Required work:
Tally up the lines below that include the word "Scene". Answer with the number alone.
--- start Stored data ---
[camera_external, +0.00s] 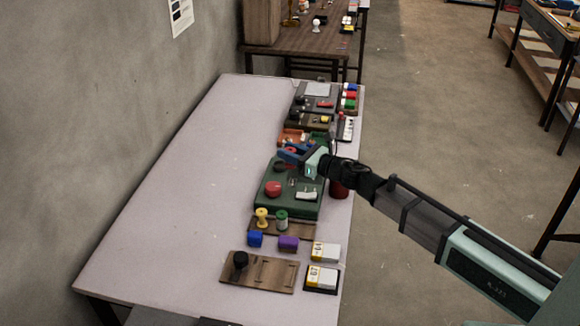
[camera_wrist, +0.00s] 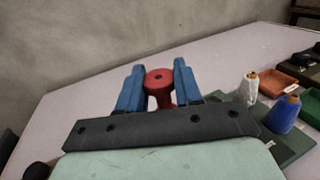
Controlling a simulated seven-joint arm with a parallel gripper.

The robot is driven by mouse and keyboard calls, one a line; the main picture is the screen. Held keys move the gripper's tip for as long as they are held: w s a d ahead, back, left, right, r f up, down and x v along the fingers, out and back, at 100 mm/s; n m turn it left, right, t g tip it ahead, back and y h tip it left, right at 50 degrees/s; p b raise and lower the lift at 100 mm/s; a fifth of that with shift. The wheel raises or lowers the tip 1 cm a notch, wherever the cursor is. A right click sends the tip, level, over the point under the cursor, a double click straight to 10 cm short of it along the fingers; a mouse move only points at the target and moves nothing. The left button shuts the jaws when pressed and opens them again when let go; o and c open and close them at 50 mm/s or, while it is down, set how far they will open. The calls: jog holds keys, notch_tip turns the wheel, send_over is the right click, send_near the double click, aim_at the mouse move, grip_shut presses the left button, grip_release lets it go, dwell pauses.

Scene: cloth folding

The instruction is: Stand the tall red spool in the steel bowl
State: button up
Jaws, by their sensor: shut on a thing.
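My gripper (camera_wrist: 158,67) has blue fingers shut on a red spool (camera_wrist: 159,80). In the external view my gripper (camera_external: 287,152) is over the far part of the green board, with a small bit of the red spool (camera_external: 291,150) between the fingers. I cannot tell its height above the table there. I cannot make out a steel bowl in either view.
The green board (camera_external: 268,207) carries a red round thing (camera_external: 273,188) and a white piece (camera_external: 306,195). A dark red cylinder (camera_external: 338,188) stands beside it. The table's left side is clear.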

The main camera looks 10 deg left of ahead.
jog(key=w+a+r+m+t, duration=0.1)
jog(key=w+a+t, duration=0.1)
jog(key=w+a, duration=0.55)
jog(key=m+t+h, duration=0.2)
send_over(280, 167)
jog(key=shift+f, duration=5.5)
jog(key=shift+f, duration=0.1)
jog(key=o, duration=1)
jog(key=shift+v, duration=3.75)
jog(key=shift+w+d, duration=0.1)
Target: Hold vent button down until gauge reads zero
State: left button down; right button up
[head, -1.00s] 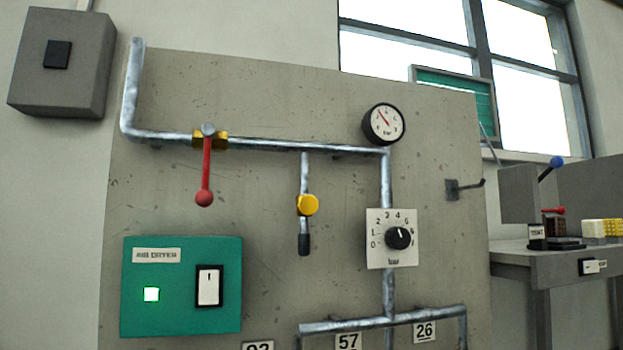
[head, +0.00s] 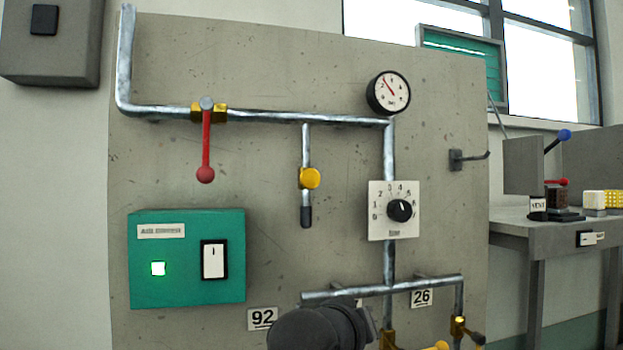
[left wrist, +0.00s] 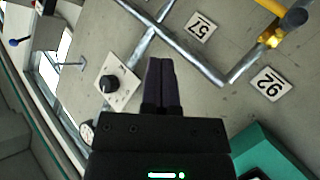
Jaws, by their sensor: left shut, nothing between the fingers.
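The round pressure gauge (head: 388,92) stands at the top of the pipe on the panel in the head view. Its needle points up and left; the exact value is too small to read. A small label that seems to read VENT (head: 538,204) stands on the right bench, beside a dark block with a red top (head: 556,197). I cannot make out a separate button there. My left gripper (left wrist: 160,64) is shut and empty in the left wrist view, in front of the panel's pipes. My right gripper is not in view.
The bench (head: 510,232) stands beyond the panel's right edge.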

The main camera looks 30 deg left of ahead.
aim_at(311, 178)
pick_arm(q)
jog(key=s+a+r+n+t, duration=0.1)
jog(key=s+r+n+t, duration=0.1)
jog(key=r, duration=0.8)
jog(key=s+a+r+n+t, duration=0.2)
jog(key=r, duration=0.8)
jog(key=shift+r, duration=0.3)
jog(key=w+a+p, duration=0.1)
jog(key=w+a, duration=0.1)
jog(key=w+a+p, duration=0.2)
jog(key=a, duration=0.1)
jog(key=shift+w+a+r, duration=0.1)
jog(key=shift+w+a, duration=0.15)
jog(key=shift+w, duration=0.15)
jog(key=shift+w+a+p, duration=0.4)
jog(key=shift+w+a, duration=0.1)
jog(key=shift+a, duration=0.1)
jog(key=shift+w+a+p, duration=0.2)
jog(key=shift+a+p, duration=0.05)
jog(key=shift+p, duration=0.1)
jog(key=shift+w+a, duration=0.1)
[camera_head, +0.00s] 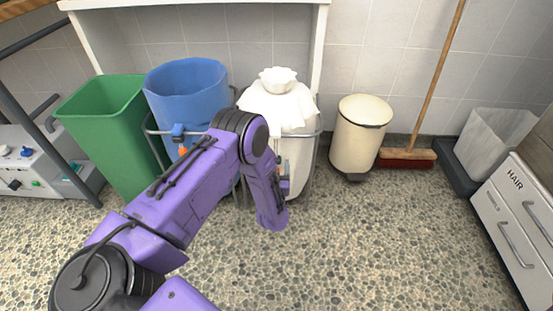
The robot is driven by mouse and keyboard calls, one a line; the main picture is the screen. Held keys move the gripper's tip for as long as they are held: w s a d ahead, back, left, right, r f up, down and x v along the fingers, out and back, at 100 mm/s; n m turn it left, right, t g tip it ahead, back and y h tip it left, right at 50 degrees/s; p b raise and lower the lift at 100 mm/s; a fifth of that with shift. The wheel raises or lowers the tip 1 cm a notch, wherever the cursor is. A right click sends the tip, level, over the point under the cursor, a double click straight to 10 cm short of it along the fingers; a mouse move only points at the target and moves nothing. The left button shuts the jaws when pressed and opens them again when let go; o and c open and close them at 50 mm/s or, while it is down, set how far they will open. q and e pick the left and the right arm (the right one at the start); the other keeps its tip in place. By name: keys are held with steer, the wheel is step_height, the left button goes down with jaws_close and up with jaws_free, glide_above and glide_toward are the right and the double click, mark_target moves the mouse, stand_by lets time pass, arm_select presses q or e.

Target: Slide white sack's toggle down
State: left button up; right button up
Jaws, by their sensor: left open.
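The white sack (290,110) hangs in a metal frame stand, its top gathered into a ruffled tuft (278,76). My left arm reaches across from the lower left, and its wrist covers the left front of the sack. My left gripper (283,168) is in front of the sack and points toward it. It is open, but its fingers are small and partly hidden by my wrist. The white sack's toggle cannot be made out; my arm may cover it. I cannot tell whether the gripper touches the sack. My right gripper is not in view.
A green bin (105,120) is farther left. A cream pedal bin (359,135) and a broom (407,157) stand right. The pebbled floor in front is clear.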

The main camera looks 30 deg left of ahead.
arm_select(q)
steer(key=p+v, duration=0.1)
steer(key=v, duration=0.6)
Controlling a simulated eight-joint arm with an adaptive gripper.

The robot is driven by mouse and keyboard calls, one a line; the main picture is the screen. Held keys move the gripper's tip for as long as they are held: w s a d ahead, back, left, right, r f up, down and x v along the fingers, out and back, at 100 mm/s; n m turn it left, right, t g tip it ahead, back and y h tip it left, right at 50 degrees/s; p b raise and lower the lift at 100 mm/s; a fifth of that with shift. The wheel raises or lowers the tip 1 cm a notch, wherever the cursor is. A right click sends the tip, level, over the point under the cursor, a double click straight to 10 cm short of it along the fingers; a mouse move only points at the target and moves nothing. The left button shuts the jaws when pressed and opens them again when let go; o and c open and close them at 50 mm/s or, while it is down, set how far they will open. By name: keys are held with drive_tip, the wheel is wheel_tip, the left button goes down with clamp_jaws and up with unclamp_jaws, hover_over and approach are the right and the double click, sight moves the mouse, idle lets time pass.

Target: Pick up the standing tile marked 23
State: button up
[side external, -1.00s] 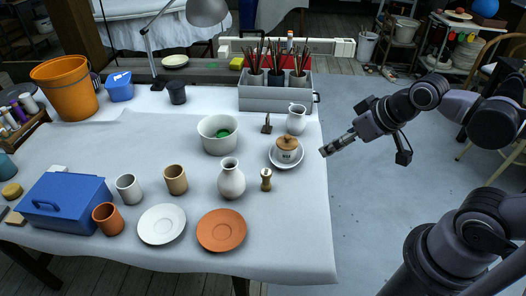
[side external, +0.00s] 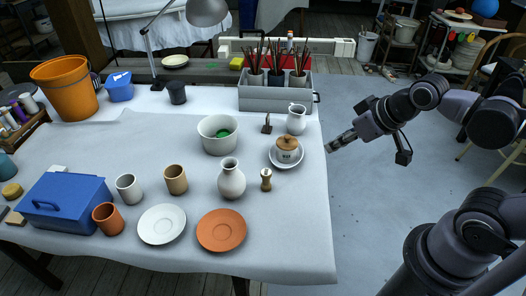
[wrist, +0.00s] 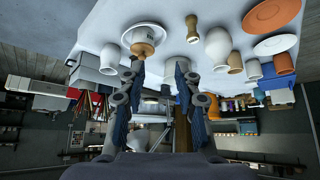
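No number 23 can be read in either view. A small dark upright piece (side external: 267,124) stands near the back right of the table, left of the white pitcher (side external: 296,119); it may be the standing tile, but it is too small to tell. My gripper (side external: 332,147) is at the table's right edge, right of the lidded jar (side external: 287,150), and holds nothing that I can see. In the wrist view its two fingers (wrist: 157,90) are spread apart with a gap between them. I cannot pick out the tile in the wrist view.
The lidded jar sits on a white saucer (side external: 275,163). A grey brush box (side external: 266,101) is behind. Clear floor lies right of the table.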

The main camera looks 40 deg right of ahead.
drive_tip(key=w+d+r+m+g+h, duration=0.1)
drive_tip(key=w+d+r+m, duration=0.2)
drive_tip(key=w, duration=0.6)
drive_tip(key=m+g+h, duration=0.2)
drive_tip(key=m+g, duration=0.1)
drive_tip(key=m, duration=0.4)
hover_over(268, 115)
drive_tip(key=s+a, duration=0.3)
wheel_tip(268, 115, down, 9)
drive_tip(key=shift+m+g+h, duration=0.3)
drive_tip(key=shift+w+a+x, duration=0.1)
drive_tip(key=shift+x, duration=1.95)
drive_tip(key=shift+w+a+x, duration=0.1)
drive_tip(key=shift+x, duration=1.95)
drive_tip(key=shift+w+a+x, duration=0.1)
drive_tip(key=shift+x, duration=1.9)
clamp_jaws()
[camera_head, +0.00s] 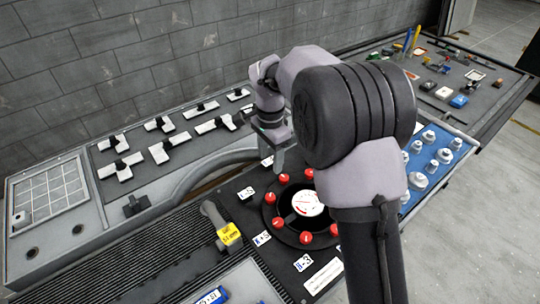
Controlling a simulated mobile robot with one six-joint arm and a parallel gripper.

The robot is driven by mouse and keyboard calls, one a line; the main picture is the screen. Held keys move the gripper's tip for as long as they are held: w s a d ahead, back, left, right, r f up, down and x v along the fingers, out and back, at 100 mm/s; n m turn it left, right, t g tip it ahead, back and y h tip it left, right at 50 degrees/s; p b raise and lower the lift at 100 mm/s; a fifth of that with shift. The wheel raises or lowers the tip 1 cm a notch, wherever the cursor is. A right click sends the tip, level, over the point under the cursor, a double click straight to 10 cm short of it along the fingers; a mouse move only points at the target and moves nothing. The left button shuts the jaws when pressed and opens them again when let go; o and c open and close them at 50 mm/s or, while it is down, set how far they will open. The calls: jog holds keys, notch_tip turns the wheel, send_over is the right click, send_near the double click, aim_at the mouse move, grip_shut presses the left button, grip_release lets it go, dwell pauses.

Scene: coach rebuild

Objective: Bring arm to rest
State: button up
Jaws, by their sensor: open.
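My arm fills the middle and right of the head view, with its large dark elbow nearest the camera. My gripper (281,158) points down over the bench, a little above and left of the round black dial plate (283,232). It is open, and nothing shows in it. Its fingertips are small here, and the arm hides part of the area behind them. The dial plate carries several red knobs (269,198) around a white gauge face (307,203).
A grey panel (77,253) spreads left, with several white-and-black switches (160,153) behind. A grey handle with a yellow tag (229,233) lies in front. Several metal knobs (419,180) stand on a blue panel at right. Small parts lie on a table (487,100) at back right. A brick wall (120,60) stands behind.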

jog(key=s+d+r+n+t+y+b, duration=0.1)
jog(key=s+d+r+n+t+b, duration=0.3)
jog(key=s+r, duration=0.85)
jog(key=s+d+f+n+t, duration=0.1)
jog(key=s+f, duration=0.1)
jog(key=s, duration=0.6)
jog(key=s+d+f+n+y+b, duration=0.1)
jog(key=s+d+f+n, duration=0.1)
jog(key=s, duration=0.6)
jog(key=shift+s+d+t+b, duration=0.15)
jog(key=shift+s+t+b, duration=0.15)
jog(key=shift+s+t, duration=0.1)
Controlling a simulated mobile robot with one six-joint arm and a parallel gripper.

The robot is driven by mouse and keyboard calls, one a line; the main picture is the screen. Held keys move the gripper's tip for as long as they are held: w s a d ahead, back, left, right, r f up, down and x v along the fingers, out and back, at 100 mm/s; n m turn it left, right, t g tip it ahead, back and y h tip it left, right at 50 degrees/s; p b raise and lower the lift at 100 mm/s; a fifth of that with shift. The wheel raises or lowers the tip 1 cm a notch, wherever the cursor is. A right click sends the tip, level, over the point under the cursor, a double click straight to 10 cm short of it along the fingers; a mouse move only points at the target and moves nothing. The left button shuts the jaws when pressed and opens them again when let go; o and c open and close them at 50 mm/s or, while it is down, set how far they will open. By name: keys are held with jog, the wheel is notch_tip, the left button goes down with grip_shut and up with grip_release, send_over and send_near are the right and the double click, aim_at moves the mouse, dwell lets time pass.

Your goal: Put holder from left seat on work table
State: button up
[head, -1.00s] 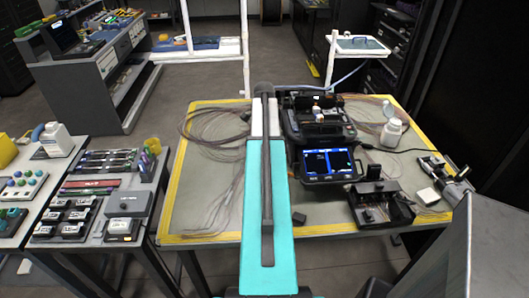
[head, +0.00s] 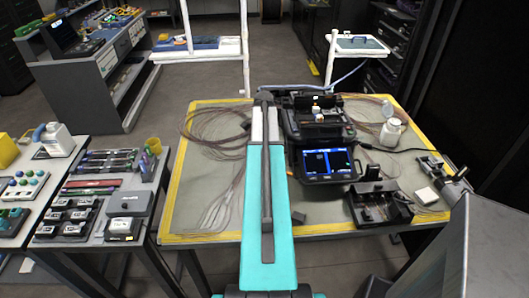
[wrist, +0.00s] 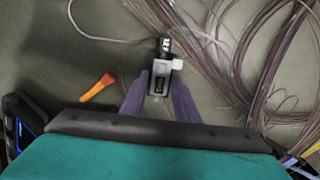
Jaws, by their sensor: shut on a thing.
--- end Stored data ---
Result below:
2